» Exercise
Here are some records; copy every line that holds the word "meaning".

--- start of Stored rows ---

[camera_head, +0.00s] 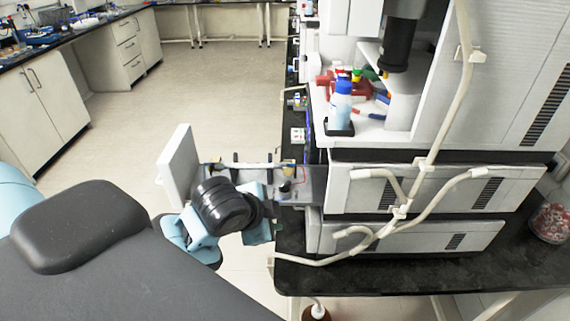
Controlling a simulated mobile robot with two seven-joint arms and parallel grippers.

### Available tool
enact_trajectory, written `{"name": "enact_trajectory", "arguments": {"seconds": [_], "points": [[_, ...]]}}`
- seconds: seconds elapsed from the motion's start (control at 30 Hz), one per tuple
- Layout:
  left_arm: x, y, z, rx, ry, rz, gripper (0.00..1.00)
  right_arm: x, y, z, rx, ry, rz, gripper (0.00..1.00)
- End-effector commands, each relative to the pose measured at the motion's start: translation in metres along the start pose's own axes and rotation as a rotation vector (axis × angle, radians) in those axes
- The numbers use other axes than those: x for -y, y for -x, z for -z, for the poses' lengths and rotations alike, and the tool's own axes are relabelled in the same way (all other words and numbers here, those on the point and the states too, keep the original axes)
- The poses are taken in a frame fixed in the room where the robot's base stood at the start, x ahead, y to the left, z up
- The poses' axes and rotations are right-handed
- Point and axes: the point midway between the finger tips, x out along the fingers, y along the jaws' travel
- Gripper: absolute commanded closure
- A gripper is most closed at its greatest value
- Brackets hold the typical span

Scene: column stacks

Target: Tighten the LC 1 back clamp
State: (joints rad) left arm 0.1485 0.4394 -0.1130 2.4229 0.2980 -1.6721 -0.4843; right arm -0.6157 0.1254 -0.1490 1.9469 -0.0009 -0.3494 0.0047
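The LC stack's open column compartment (312,188) sticks out to the left of the instrument stack, with a white door panel (178,168) at its left end. Two small dark upright clamps stand in it, one on the left (236,159) and one on the right (269,159). A thin light rod runs level by them. I cannot tell which is the LC 1 back clamp or how tight either is. My left gripper (262,226) is in front of the compartment, with my black wrist hiding part of it. Its fingertips are not clear. My right gripper is not in view.
The instrument stack (420,190) stands on a black bench (420,270), with pale tubing (400,212) across its front. A blue-white bottle (340,102) sits in a dark tray above the compartment. A brown bottle (316,312) is below the bench. Open floor lies left.

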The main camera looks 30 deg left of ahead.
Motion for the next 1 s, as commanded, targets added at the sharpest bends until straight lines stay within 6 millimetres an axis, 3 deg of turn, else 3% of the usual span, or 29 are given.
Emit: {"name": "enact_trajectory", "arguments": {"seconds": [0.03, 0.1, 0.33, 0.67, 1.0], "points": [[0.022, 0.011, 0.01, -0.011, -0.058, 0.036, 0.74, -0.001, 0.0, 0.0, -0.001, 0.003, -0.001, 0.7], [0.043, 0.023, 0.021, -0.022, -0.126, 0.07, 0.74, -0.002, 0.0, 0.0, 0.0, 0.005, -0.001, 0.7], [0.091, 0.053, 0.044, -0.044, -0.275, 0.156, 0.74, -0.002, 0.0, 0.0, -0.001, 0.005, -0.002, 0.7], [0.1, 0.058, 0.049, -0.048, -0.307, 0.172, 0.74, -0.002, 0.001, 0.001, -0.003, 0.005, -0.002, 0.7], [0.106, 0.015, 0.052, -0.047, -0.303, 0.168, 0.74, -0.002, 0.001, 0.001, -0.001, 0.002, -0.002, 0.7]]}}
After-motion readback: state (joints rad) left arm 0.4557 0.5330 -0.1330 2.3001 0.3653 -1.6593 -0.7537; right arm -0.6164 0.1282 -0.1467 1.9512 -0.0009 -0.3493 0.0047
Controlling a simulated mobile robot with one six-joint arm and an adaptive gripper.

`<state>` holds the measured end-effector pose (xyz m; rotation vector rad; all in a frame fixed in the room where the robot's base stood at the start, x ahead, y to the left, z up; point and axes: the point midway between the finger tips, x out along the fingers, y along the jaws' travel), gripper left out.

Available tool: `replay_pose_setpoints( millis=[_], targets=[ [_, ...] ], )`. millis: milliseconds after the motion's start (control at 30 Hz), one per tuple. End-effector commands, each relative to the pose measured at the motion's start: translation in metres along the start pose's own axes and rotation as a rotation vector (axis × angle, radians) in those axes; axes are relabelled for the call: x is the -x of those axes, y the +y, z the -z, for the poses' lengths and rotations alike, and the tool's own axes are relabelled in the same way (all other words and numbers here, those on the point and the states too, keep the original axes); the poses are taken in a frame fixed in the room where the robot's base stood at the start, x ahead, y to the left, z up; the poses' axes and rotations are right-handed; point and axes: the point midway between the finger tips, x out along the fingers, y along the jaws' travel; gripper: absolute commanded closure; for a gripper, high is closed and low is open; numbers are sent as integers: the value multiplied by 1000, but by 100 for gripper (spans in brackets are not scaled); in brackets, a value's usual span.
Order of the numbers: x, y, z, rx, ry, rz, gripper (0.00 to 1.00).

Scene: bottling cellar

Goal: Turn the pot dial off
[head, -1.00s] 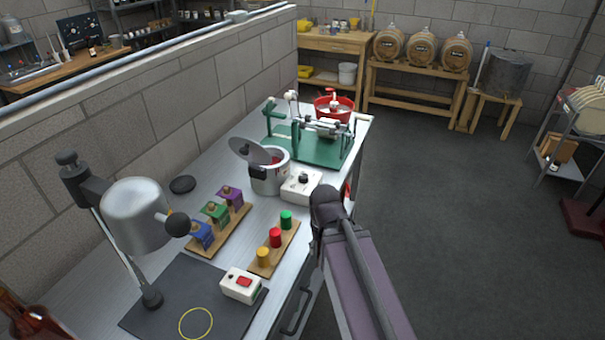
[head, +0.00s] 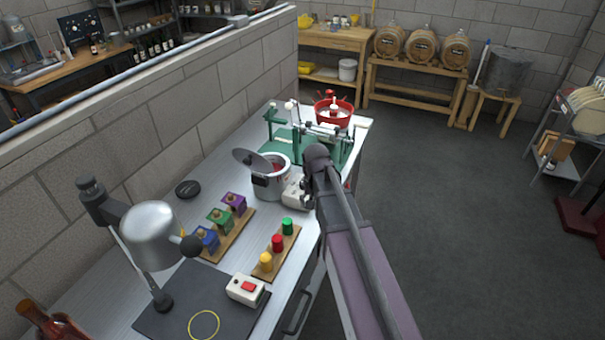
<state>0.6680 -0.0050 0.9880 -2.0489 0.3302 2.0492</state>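The silver pot (head: 268,187) stands on the metal bench, its grey lid (head: 251,160) tilted open at the left and something red inside. The white dial box (head: 292,196) is just right of the pot. My arm covers its right part, and the black dial on top cannot be made out now, so its setting is not readable. My arm reaches in from the lower right and ends in view at a dark joint just right of the box. My gripper is hidden behind the arm; its fingers cannot be seen.
A green-based rig (head: 291,143) and a red bowl (head: 333,112) stand behind the pot. In front are coloured blocks (head: 221,217), coloured knobs on a board (head: 277,243), a red-switch box (head: 246,290) and a lamp (head: 151,235). The floor right of the bench is clear.

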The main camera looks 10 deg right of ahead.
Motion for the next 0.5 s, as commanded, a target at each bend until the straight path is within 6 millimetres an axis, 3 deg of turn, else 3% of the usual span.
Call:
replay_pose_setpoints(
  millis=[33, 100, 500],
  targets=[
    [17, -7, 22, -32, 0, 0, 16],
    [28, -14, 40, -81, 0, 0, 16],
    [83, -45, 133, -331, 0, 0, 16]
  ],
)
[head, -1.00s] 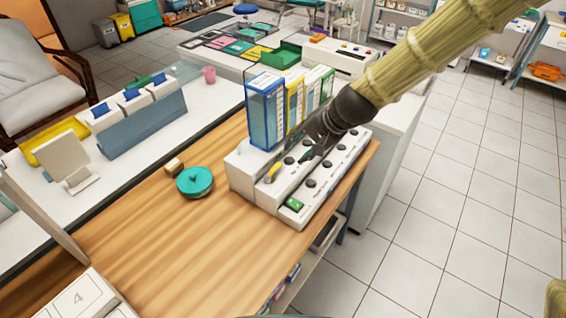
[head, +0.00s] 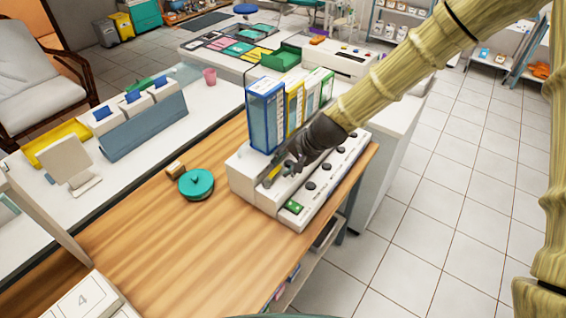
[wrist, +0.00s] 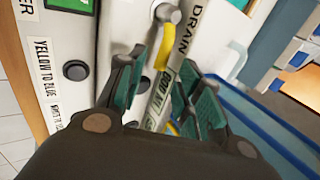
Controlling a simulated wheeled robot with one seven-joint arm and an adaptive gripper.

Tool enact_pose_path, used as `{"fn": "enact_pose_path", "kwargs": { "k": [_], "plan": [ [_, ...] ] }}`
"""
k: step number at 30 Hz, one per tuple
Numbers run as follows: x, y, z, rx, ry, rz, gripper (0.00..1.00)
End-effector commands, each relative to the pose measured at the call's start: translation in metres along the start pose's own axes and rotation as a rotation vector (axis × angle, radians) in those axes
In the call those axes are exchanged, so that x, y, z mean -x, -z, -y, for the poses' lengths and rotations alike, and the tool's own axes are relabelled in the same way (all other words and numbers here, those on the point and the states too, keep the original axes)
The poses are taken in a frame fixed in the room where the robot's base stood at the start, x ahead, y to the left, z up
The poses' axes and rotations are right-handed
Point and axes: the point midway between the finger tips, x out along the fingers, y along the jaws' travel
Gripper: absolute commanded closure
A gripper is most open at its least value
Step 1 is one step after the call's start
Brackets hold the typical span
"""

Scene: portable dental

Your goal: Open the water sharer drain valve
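The water sharer (head: 243,178) is a white unit with black buttons at the right end of the wooden desk. Its drain valve has a yellow lever (head: 271,173), seen close in the wrist view (wrist: 166,45) beside the DRAIN lettering (wrist: 203,22). My gripper (head: 290,168) is low over the unit, just right of the lever. In the wrist view my gripper (wrist: 163,75) is open, with one green-padded finger on each side of the lever's line. The lever's lower part is partly hidden, and I cannot tell whether a finger touches it.
A teal round lidded pot (head: 196,184) and a small wooden block (head: 175,170) sit to the left.

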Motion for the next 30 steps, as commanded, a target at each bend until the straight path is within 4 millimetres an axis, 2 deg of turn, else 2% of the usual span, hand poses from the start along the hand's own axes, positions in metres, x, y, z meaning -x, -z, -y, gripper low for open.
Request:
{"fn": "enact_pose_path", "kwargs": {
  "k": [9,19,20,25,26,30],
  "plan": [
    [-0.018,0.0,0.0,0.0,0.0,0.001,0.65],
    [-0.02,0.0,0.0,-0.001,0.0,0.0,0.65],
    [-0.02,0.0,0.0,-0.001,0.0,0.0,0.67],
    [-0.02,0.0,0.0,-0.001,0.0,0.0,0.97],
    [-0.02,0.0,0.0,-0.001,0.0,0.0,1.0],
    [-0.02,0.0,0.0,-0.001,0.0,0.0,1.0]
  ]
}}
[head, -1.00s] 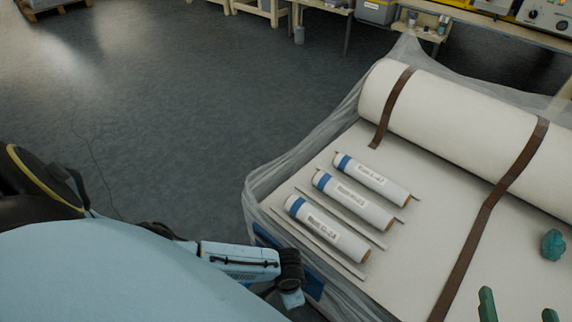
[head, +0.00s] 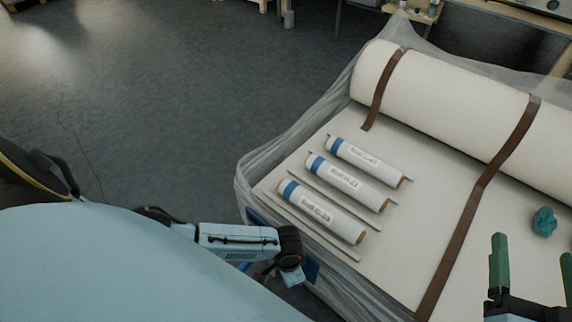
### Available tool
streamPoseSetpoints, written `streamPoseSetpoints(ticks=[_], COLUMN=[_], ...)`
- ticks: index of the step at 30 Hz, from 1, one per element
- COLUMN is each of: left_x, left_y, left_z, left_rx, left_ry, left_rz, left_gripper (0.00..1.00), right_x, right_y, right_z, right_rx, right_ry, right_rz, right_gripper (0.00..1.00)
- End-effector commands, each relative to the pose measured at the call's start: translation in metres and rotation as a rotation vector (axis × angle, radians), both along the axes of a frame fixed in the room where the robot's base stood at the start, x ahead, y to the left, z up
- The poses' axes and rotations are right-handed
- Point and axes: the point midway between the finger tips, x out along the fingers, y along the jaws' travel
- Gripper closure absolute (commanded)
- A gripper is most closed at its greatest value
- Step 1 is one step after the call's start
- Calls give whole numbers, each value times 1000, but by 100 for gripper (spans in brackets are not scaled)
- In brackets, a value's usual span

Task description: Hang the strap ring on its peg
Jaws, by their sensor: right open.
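Two brown straps cross the big cream wadding roll: one at the left (head: 386,88) and one farther right (head: 482,195) that runs down over the flat wadding sheet. I cannot make out a ring or a peg on either. My right gripper (head: 533,270) is open, with green fingers apart and nothing seen between them. It is at the lower right edge, right of the longer strap and below the teal lump.
Several small labelled rolls with blue bands (head: 346,183) lie between thin rails on the sheet. A teal lump (head: 544,221) lies at the right. Clear plastic film (head: 262,172) drapes over the sides. The grey floor (head: 180,110) at the left is mostly bare.

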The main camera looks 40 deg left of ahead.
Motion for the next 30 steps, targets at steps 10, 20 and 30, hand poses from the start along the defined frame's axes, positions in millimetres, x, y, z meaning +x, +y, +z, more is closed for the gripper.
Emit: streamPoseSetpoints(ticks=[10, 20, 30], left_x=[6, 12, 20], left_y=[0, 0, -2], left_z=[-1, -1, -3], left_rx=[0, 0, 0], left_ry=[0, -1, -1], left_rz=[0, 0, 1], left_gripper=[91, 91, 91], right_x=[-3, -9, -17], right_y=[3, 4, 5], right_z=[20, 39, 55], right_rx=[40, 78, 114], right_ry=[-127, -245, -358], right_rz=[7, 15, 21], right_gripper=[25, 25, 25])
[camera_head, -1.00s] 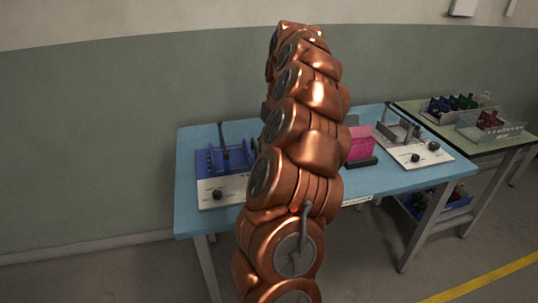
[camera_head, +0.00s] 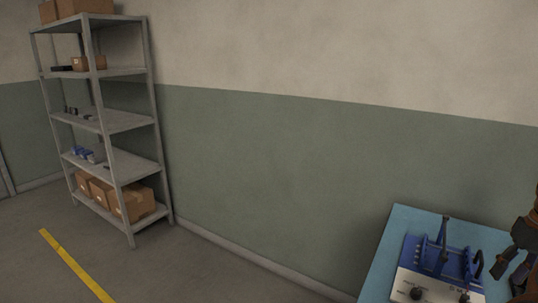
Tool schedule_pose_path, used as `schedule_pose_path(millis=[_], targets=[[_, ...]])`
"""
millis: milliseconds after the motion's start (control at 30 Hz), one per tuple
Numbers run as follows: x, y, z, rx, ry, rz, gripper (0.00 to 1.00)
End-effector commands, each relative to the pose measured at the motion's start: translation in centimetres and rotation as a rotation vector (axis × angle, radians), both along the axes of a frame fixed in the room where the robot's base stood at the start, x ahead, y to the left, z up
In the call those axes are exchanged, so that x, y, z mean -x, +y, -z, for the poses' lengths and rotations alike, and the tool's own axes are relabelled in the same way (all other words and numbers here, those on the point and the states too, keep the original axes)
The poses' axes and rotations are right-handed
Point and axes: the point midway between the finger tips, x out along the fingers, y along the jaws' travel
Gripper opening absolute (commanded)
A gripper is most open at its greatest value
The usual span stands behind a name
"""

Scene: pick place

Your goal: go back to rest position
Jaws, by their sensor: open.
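My gripper (camera_head: 507,268) shows at the right edge of the head view, dark and partly cut off by the frame. It is open, and I see nothing held between its fingers. It hangs over the right part of the blue table (camera_head: 402,222), close to the right side of a blue fixture (camera_head: 440,262). I cannot tell whether it touches the fixture. The rest of my arm is mostly out of view.
The blue fixture stands on a white panel (camera_head: 410,284) with dark knobs. A grey metal shelf (camera_head: 118,122) with cardboard boxes (camera_head: 132,203) stands at the left against the wall. The floor (camera_head: 180,272) between shelf and table is clear, with a yellow line (camera_head: 75,264).

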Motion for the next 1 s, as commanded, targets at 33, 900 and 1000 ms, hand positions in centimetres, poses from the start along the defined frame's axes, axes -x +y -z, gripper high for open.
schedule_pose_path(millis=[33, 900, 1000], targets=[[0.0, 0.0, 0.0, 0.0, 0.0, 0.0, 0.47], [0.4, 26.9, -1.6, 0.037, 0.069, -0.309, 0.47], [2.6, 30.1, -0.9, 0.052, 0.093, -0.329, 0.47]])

--- end of Stored rows ---

» Exercise response
Motion for the next 30 steps, as commanded, a target at each bend until the straight path is within 4 millimetres an axis, 2 deg of turn, else 2% of the usual span, hand poses from the start along the hand's own axes, positions in metres, x, y, z meaning -x, -z, -y, gripper low for open.
Motion for the next 30 steps, targets at steps 10, 20 and 30, hand poses from the start along the defined frame's axes, positions in millimetres, x, y, z meaning +x, +y, +z, more is closed for the gripper.

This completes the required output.